Году в 98-м Алеша пытался расспросить меня о модных немецких поэтах  – Дурсе Грюнбайне и Берте Папенфусе. «Почитай. Мне будет интересно услышать твое мнение», – сказал он. Очень скоро представился удобный случай. ЮНЕСКО объявило Веймар культурной столицей Европы, и в город с чтениями наведался «сам» Грюнбайн. Тут и Парщиков позвонил, ошарашив меня другой новостью: приезжает Михаил Эпштейн, будет жить какое-то время в Веймаре в качестве стипендиата фонда «Веймарская классика». Алеша рассказал Эпштейну обо мне. Короче говоря, выдалась возможность познакомиться с Мишей, а заодно познакомить Мишу с Веймаром. «Эпштейн – это ворота», – патетически объявил Парщиков, подразумевая грядущие интеллектуальные выгоды от общения с «отцом метаболы». Стоит ли вспоминать, что о Грюнбайне речь уже не зашла?
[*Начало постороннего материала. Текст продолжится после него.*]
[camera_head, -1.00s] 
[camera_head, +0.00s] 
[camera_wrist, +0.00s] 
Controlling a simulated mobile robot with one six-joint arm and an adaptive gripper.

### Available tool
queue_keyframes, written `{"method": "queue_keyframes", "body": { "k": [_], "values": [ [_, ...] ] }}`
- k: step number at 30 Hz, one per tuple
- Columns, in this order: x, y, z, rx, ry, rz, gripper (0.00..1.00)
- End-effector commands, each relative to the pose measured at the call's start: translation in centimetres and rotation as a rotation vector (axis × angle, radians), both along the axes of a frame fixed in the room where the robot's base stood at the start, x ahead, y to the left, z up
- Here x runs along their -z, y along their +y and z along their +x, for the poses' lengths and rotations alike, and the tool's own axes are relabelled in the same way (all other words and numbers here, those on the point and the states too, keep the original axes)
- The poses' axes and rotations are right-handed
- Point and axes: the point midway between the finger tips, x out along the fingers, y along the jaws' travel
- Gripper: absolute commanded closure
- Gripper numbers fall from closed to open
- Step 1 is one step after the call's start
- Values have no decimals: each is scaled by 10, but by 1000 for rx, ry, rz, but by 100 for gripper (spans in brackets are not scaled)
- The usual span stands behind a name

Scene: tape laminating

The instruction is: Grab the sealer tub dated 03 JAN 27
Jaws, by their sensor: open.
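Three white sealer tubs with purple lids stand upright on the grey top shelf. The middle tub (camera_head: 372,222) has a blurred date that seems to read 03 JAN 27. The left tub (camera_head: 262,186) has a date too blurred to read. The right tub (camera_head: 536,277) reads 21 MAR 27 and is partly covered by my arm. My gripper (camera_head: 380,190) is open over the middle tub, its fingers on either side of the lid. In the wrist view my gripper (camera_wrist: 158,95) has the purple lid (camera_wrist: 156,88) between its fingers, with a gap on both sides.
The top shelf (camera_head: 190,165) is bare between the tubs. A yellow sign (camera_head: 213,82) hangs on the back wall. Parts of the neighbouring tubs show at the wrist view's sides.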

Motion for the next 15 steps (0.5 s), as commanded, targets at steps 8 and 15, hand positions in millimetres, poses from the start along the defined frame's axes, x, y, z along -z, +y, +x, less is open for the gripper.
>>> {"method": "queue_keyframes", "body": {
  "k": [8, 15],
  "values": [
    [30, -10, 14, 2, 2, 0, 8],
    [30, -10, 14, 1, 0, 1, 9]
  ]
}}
Я вспоминаю наши два визита друг к другу, оба – по осени. В 1998 году – мой и два года спустя – Алешин. Хотя Парщиков писал мне, что «у него всегда можно заякориться», я долго раздумывал, никак не решаясь приехать. Оправдательные предлоги не требовались, нужно было лишь преодолеть собственное менжевание. Прибавьте сюда фамильный устав, согласно которому на ночлег следует оставаться лишь в случае крайней необходимости, в гостях не задерживаться, гостеприимством не злоупотреблять, дабы не обременять хозяев. Рефлексия, подчас, жуткая вещь. (Особенно, если вспомнить Вишневского: «На исходе двадцатого века, когда жизнь неподвластна уму, как же нужно любить человека, чтобы в гости приехать к нему»). Для успешного самовнушения «пришлось» воспользоваться сразу несколькими поводами, самым главным из которых был план покупки хорошего музыкального инструмента в фирменном кельнском магазине. Алеша встречал меня на вокзале. Отдав дань Кельнском собору, мы отправились на городскую окраину. Парщиков занимал однокомнатную квартиру в доме по адресу Siedler Strasse, неподалеку от трамвайной остановки с почти научным названием Рефрат. Дом чем-то напоминал общежитие, хотя и был расположен в квартале вилл. Пробираясь по длинным и сквозным «одесским» балконам, вы попадали в квартиру-малосемейку. Обстановка самая скромная, пожалуй, даже, спартанская. Фотографии на стенах, этажерка с книгами... За эти несколько дней я успел побродить по лабиринтам старейшей в мире художественной ярмарки ART COLOGNE (благодаря пропуску, любезно предоставленному мне Парщиковым), заглянуть в музеи, побывать в кабачках и музыкальных магазинах города. Алеше на суд я приволок свои стихи из цикла «Гербарий» (некоторые мои тексты из «К чаю в пять» он читал еще раньше). Парщиков выделил «Шутки в старинном стиле», провел какие-то параллели с Кальпиди, рассказал о своей работе над переводами Палмера и отдал мне «на хранение» рукопись уже опубликованной к тому моменту «Событийной канвы», фрагменты которой будут им позже растворены в «Рае медленного огня».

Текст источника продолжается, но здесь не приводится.